**SET EXERCISE:** Reproduce every line of the material below, but drop the pictures.

■ ■ ■ ■ ■

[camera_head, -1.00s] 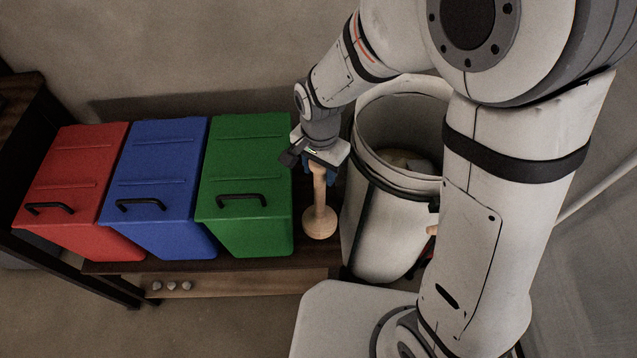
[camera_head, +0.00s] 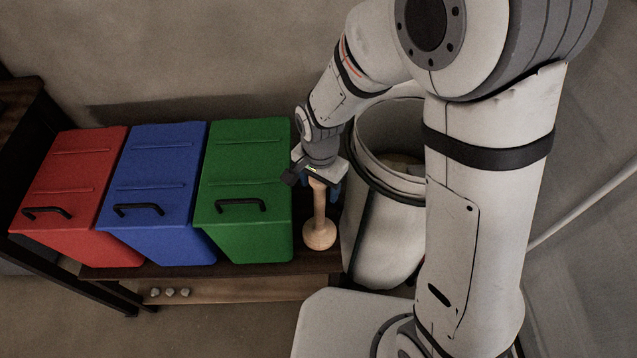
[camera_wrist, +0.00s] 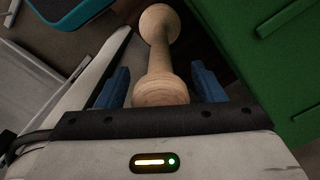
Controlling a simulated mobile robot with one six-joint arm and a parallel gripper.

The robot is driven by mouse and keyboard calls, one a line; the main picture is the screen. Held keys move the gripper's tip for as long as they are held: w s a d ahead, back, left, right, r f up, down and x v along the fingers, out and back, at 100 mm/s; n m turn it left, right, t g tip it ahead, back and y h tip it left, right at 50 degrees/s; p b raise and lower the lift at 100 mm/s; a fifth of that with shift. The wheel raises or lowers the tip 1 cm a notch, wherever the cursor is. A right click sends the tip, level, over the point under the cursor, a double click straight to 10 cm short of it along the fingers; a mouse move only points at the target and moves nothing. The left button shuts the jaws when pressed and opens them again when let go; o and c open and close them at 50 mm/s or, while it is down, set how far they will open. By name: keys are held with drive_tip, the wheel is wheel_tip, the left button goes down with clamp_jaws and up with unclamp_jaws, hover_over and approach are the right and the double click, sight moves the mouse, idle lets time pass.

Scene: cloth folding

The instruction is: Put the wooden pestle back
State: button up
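The wooden pestle (camera_head: 319,212) is upright, with its round knob at the bottom, between the green bin and the white barrel. In the wrist view the pestle (camera_wrist: 160,70) runs away from the palm between the two blue fingers of my gripper (camera_wrist: 160,85). I cannot tell whether the lower knob touches the dark wooden shelf (camera_head: 280,268) or hangs just above it.
The green bin (camera_head: 245,165) stands close on the left, with the blue bin (camera_head: 155,170) and red bin (camera_head: 75,180) beyond it. The white barrel (camera_head: 380,235) is close on the right. A wall is behind them.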

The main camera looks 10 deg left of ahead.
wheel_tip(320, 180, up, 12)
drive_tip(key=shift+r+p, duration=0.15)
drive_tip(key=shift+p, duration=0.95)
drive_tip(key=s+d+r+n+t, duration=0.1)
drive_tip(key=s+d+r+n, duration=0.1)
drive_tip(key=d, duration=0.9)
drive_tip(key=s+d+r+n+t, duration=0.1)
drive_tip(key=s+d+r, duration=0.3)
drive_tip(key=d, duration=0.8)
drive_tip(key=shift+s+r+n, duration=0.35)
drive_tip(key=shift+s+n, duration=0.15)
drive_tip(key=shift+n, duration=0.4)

■ ■ ■ ■ ■

**FINAL ANSWER:**
[camera_head, -1.00s] 
[camera_head, +0.00s] 
[camera_wrist, +0.00s] 
Controlling a simulated mobile robot with one six-joint arm and a parallel gripper.

The robot is driven by mouse and keyboard calls, one a line; the main picture is the screen. Held keys move the gripper's tip for as long as they are held: w s a d ahead, back, left, right, r f up, down and x v along the fingers, out and back, at 100 mm/s; n m turn it left, right, t g tip it ahead, back and y h tip it left, right at 50 degrees/s; p b raise and lower the lift at 100 mm/s; a fifth of that with shift. The wheel raises or lowers the tip 1 cm a notch, wherever the cursor is. A right click sends the tip, level, over the point under the cursor, a double click straight to 10 cm short of it along the fingers; a mouse move only points at the target and moves nothing. The left button shuts the jaws when pressed and opens them again when let go; o and c open and close them at 50 mm/s or, while it is down, set how far they will open. By name: keys are held with drive_tip, the wheel is wheel_tip, the left button goes down with clamp_jaws and up with unclamp_jaws, hover_over and approach are the right and the double click, sight moves the mouse, idle lets time pass.

Scene: cloth folding

The instruction is: Put the wooden pestle back
State: button up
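The wooden pestle (camera_head: 319,212) is upright, with its round knob at the bottom, between the green bin and the white barrel. In the wrist view the pestle (camera_wrist: 160,70) runs away from the palm between the two blue fingers of my gripper (camera_wrist: 160,85). I cannot tell whether the lower knob touches the dark wooden shelf (camera_head: 280,268) or hangs just above it.
The green bin (camera_head: 245,165) stands close on the left, with the blue bin (camera_head: 155,170) and red bin (camera_head: 75,180) beyond it. The white barrel (camera_head: 380,235) is close on the right. A wall is behind them.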

The main camera looks 10 deg left of ahead.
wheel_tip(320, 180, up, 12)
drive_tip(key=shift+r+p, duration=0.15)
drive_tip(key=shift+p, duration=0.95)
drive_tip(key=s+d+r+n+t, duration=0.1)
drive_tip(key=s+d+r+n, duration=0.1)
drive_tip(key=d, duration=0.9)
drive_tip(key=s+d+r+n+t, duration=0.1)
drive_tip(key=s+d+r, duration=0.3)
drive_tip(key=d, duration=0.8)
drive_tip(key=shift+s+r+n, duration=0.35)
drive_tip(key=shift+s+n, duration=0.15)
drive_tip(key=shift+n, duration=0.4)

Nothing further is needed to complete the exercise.